Dans le cadre de ce travail, j'ai effectué un séjour d'un mois à l'Université Sao Carlos (Brésil) dans le laboratoire du Professeur J.C. Galzerani (en 1996) et deux semaines dans le laboratoire du Professeur P.S. Pisani (1997).

Effets d'anharmonicité sur l'activité des phonons optiques

Nous avons également travaillé sur l'étude des effets thermiques et de déformation sur les interactions électron-phonon dans GaAs. L'utilisation d'hétérostructures $GaAs/CaF_{2}$ et $GaAs/Si$ orientées [111] nous a permis de traiter séparément l'effet sur les modes LO et TO. Le choix de substrats différents quant à lui permet de distinguer les déformations compressives et extensives. Nous avons montré que le rapport des interactions électron-phonon pour les deux mécanismes, couplage électro-optique et par potentiel de déformation (associés respectivement au LO et au TO) ne dépend pas de la température (dans la gamme explorée, 15K - 300K) mais varie quasi-linéairement avec la contrainte interne, c'est à dire avec le champ piezo-électrique.

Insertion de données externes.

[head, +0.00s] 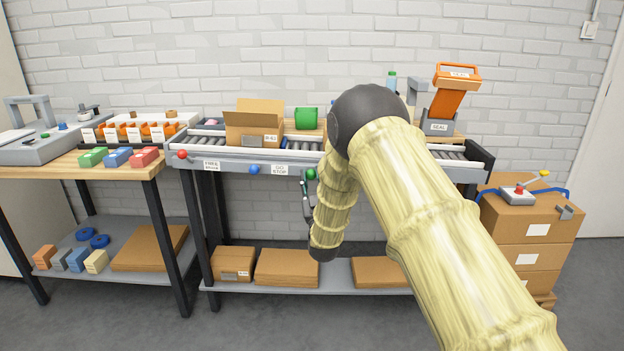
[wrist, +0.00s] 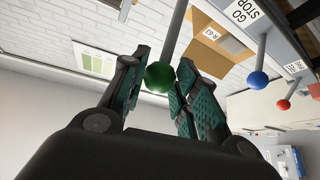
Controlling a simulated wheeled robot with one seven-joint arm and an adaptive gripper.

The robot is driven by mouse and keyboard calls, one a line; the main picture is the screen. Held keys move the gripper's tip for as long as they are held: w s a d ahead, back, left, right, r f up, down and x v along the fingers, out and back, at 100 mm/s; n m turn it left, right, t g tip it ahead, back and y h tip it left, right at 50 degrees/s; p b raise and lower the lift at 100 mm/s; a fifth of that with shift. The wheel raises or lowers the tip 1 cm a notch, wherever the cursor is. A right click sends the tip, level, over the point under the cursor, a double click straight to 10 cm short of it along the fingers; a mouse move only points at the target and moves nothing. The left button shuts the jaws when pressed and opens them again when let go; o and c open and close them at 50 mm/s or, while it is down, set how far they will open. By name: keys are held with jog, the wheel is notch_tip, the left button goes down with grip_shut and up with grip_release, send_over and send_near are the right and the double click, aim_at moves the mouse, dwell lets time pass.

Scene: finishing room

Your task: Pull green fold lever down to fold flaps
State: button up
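The green ball knob of the fold lever (head: 311,174) hangs at the front of the conveyor in the head view. In the wrist view the green knob (wrist: 158,78) sits at the end of a grey rod, between my fingertips. My gripper (head: 307,190) is just below the knob, partly hidden by my arm. In the wrist view my gripper (wrist: 163,72) is open, with a finger on each side of the knob; I cannot tell whether either touches it. A cardboard box (head: 252,138) with raised flaps stands on the conveyor; it also shows in the wrist view (wrist: 205,40).
A blue knob (head: 254,169) and a red knob (head: 182,154) stick out from the conveyor's front (head: 230,163) to the left. Flat cardboard (head: 287,267) lies on the shelf below. Stacked boxes (head: 529,225) with a red-button control stand at the right.

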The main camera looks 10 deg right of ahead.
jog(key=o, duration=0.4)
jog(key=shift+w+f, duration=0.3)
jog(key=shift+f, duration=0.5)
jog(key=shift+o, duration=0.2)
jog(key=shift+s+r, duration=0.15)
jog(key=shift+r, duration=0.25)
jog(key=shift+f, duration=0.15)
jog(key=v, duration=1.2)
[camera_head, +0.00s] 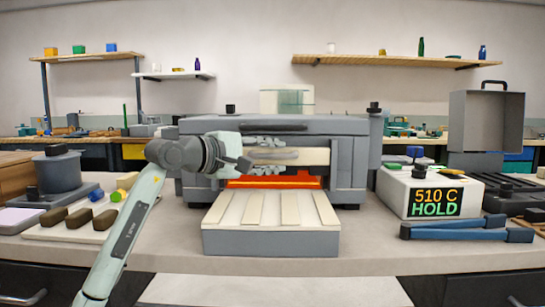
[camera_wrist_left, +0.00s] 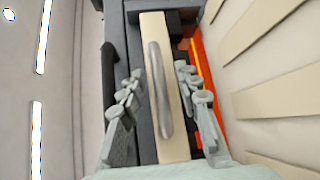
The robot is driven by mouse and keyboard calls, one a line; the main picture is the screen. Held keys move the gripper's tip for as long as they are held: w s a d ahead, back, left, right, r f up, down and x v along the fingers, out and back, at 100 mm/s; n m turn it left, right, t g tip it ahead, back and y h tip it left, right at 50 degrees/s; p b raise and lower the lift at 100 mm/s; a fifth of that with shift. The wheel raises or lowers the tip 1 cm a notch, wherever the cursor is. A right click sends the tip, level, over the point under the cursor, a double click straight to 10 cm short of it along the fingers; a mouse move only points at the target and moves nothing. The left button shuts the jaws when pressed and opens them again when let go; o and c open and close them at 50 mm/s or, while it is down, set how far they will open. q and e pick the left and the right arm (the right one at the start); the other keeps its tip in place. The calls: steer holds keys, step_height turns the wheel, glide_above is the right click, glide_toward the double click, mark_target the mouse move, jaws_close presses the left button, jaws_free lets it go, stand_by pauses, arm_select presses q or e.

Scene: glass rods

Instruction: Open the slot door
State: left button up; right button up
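The slot door is a pale beige panel (camera_head: 315,156) with a grey bar handle on the front of the grey kiln (camera_head: 345,127). An orange glowing strip (camera_head: 270,183) shows just below the door. My left gripper (camera_head: 266,156) is in front of the door, coming in from the left. In the left wrist view, its fingers (camera_wrist_left: 163,103) are spread on both sides of the door's grey handle (camera_wrist_left: 159,92), with visible gaps to it. Whether the fingertips touch the panel I cannot tell. My right gripper is not in view.
A grey block with pale slats (camera_head: 270,243) stands in front of the kiln, below the gripper. A white controller (camera_head: 432,192) reading "510 C HOLD" and blue-handled tongs (camera_head: 465,232) are at right.

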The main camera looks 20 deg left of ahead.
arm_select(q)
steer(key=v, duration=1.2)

Traitement des spectres Raman

Nous nous sommes intéressés à l'extraction du signal Raman basse fréquence dans les systèmes très désordonnés. Cette étude effectuée sur divers liquides visqueux, à travers la prise en compte simultanée du signal Stokes et du signal Anti-Stokes, nous a permis de définir un spectre Raman réduit où les effets de la température et le bruit blanc du détecteur sont éliminés. La comparaison à d'autres types de réductions nous a permis de montrer que tous les photons diffusés inélastiquement sont du vrai signal Raman, dus à des processus faisant intervenir des excitation du type bosons.